• EXERCISE
Set down each line of the material that follows, exactly, with no pictures.

····················

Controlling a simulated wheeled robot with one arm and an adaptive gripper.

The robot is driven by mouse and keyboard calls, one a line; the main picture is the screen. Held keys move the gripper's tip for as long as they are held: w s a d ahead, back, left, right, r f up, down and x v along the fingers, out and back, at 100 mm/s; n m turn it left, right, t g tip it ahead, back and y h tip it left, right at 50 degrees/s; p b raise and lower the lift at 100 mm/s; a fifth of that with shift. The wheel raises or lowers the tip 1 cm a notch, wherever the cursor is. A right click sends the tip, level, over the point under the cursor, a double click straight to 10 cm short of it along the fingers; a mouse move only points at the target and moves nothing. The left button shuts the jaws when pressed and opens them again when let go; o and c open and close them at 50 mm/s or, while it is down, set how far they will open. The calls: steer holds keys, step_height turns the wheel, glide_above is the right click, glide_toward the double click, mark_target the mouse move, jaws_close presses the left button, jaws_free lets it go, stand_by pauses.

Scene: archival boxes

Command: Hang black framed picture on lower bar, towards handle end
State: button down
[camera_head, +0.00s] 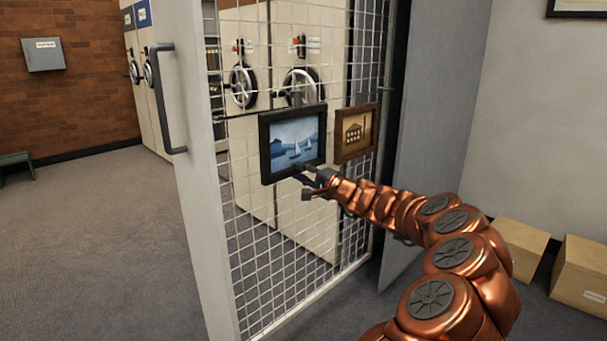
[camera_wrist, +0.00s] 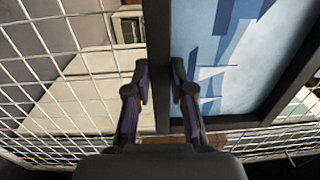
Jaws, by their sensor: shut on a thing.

····················

• CORRECT OUTPUT
Controlling a simulated wheeled robot with one arm and an adaptive gripper.

The robot is driven by mouse and keyboard calls, one a line; the main picture is the screen. Held keys move the gripper's tip for as long as they are held: w s a d ahead, back, left, right, r f up, down and x v along the fingers, out and back, at 100 mm/s; n m turn it left, right, t g tip it ahead, back and y h tip it left, right at 50 degrees/s; p b raise and lower the lift at 100 mm/s; a fifth of that with shift. The wheel raises or lowers the tip 1 cm a notch, wherever the cursor is. A right click sends the tip, level, over the point under the cursor, a double click straight to 10 cm short of it along the fingers; a mouse move only points at the target and moves nothing. The left button shuts the jaws when pressed and opens them again when let go; o and c open and close them at 50 mm/s or, while it is down, set how far they will open. The calls: steer holds keys, step_height turns the wheel, glide_above is the right click, glide_toward the double click, mark_target the mouse move, jaws_close presses the left button, jaws_free lets it go, stand_by pauses.

Scene: archival boxes

Command: Hang black framed picture on lower bar, towards handle end
State: button down
[camera_head, +0.00s] 
[camera_wrist, +0.00s] 
Jaws, by their sensor: shut on a thing.

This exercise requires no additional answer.